Records
---

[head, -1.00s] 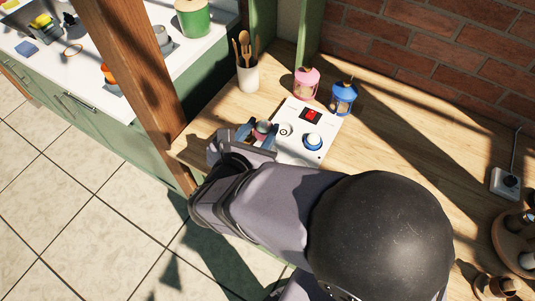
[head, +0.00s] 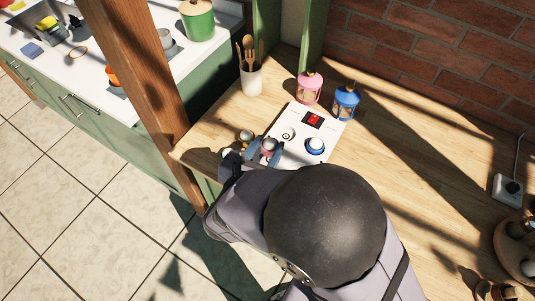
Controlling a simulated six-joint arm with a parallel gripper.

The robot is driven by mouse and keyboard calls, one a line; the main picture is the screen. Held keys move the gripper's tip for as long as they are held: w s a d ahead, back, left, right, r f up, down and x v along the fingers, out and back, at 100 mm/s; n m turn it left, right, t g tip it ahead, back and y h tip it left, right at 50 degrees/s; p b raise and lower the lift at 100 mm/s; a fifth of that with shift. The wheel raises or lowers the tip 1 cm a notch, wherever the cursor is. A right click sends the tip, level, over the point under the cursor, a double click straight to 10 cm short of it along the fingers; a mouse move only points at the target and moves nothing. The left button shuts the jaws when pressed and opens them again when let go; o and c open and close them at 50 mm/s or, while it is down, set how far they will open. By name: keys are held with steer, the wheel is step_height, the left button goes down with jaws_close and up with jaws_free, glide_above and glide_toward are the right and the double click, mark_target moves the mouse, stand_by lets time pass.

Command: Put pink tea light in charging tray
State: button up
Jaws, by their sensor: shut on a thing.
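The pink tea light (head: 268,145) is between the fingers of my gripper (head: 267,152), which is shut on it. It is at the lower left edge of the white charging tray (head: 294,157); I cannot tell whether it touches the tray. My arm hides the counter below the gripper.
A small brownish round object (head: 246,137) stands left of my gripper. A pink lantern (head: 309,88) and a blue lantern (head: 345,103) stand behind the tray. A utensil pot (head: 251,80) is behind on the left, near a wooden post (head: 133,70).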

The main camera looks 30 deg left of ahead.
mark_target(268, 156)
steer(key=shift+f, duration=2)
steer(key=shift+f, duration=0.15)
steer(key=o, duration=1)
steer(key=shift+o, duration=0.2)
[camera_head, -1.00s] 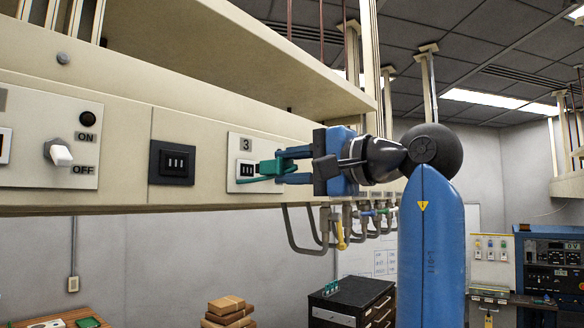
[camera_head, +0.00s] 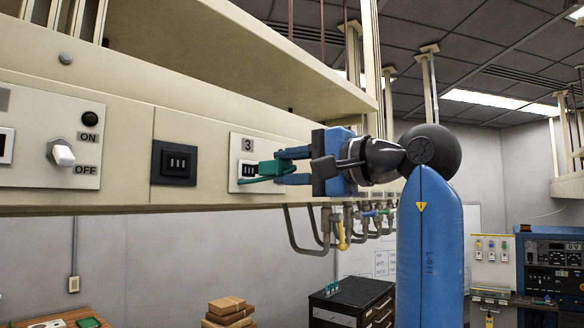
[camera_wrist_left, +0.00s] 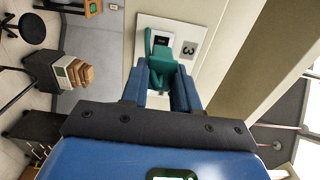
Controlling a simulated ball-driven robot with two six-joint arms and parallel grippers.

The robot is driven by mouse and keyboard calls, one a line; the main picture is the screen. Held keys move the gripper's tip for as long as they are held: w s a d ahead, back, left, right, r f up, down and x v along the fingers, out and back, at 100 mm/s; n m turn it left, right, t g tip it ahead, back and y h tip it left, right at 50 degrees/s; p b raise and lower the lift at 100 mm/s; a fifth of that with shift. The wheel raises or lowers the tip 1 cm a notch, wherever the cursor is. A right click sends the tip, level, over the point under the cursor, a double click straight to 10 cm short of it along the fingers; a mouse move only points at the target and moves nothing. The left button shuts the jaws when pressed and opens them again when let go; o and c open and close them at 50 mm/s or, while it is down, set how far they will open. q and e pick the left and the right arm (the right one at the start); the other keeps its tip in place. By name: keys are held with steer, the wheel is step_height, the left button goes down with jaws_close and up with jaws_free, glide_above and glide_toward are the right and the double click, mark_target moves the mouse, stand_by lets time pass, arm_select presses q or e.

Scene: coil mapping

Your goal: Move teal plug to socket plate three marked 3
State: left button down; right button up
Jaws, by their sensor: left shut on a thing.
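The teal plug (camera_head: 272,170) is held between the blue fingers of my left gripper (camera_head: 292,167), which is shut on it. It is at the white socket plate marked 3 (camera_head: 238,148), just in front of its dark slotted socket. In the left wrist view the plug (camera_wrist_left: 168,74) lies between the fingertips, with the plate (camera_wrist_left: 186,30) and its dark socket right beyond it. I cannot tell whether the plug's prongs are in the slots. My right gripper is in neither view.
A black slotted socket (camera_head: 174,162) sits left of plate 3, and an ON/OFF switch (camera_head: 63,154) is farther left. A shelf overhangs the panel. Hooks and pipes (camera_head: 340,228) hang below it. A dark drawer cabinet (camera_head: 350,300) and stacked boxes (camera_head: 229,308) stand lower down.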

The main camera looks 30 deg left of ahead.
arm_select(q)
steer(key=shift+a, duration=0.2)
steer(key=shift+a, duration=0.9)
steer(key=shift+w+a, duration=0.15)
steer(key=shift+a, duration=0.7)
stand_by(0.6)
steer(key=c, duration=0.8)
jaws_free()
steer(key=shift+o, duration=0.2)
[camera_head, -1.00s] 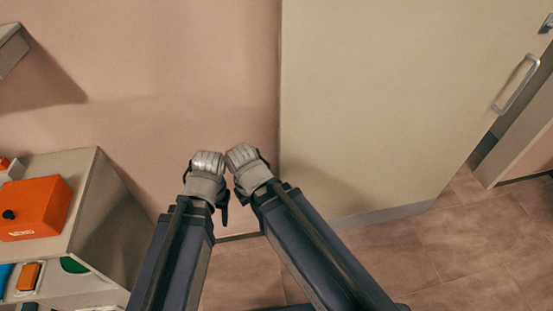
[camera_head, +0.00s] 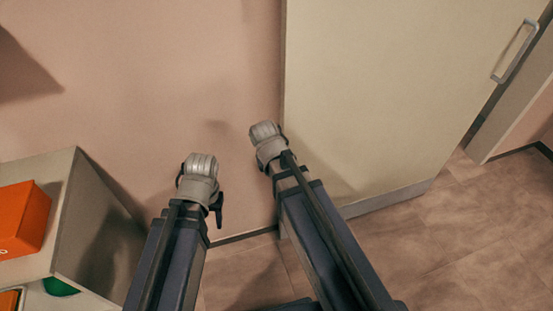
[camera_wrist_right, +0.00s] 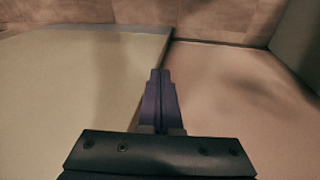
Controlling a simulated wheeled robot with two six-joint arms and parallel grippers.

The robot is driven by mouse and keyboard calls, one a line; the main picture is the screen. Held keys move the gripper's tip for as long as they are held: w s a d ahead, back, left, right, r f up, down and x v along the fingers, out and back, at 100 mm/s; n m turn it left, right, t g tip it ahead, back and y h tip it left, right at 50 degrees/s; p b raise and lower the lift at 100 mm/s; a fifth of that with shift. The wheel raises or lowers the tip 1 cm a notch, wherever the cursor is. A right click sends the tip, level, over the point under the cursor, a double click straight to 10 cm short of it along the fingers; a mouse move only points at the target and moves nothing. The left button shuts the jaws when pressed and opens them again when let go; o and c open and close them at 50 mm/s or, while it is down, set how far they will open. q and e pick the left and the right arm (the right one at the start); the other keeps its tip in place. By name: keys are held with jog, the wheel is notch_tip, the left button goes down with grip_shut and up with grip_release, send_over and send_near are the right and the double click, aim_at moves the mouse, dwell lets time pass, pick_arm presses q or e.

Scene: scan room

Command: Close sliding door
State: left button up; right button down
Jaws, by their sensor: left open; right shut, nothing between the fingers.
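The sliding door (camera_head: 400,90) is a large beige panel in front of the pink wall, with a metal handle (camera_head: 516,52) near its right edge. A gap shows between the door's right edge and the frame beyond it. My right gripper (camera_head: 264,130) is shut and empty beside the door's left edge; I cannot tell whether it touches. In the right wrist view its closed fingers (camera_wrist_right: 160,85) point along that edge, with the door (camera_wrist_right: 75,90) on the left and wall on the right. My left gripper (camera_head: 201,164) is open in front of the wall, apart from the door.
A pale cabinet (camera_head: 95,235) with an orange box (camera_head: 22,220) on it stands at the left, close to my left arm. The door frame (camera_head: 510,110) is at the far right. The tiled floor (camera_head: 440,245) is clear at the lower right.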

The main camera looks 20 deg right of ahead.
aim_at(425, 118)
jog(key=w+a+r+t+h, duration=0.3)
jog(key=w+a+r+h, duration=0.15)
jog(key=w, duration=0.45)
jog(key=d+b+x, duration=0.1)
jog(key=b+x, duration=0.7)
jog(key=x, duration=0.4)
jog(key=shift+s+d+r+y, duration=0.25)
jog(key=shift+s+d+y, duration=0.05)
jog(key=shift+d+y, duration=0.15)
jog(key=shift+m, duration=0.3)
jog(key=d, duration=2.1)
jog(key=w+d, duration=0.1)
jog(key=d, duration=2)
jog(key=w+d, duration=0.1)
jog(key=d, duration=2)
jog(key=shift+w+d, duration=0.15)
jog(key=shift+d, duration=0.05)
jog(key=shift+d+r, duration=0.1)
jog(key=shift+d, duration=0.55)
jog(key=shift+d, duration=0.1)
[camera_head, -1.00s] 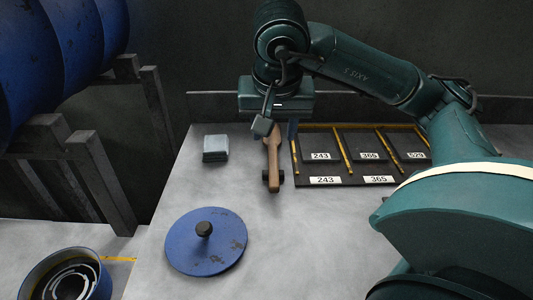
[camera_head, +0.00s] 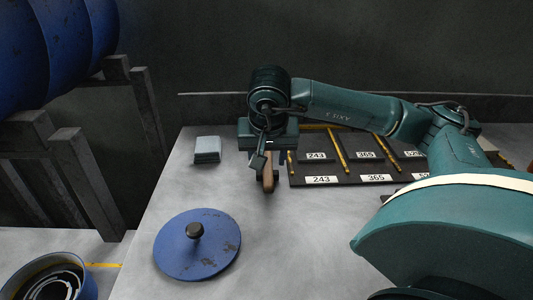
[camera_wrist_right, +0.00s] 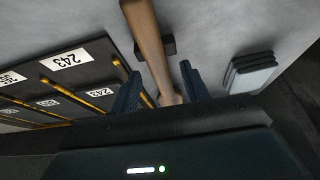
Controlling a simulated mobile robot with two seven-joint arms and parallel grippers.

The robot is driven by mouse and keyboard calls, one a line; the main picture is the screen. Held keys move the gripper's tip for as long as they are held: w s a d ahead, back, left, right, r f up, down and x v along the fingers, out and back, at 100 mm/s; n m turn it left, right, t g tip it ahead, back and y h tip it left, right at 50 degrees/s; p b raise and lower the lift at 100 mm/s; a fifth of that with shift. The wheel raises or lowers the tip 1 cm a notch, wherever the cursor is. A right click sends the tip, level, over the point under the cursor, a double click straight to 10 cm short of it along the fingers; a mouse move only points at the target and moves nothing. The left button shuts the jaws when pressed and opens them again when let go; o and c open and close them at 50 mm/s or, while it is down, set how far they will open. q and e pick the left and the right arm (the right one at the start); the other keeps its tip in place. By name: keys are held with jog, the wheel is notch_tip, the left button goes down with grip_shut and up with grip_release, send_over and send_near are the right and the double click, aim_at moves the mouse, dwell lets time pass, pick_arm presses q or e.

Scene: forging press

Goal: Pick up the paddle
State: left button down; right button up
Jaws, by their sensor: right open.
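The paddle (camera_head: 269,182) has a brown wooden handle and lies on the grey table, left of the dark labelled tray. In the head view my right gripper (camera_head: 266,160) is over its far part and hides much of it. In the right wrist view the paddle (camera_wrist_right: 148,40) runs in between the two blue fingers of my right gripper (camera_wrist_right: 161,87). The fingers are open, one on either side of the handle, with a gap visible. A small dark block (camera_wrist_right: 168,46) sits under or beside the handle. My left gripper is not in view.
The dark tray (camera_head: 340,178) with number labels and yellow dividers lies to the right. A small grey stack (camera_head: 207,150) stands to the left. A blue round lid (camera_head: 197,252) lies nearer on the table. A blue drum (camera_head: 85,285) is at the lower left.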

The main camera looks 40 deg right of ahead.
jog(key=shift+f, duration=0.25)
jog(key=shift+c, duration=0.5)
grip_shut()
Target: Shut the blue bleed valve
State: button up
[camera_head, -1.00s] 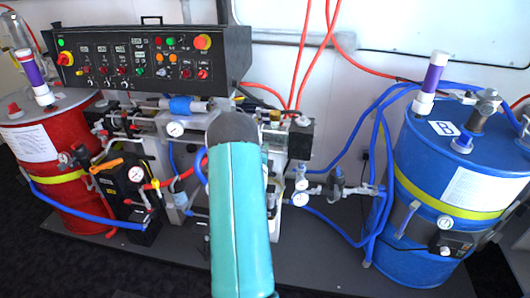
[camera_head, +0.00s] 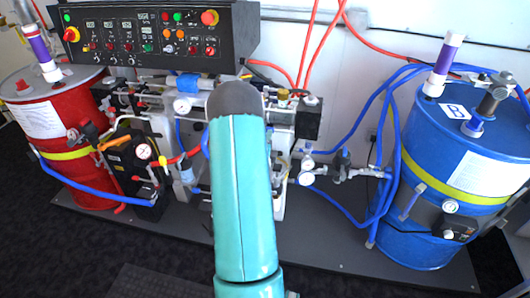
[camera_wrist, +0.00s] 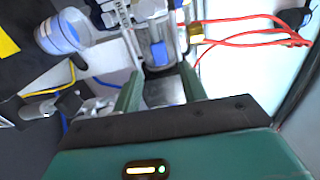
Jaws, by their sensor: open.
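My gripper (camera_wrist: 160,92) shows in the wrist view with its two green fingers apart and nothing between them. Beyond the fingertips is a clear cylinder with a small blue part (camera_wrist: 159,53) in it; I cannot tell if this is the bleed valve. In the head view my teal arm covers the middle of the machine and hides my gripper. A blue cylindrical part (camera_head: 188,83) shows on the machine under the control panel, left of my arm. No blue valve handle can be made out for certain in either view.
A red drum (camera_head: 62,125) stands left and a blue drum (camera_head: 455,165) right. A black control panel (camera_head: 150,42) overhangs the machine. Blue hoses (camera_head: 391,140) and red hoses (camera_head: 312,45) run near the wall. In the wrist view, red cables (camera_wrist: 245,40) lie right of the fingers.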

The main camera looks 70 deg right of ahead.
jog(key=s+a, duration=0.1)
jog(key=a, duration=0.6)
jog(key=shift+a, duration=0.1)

---

Only the number is wanted: how many lines of the data contain the word "arms"?

3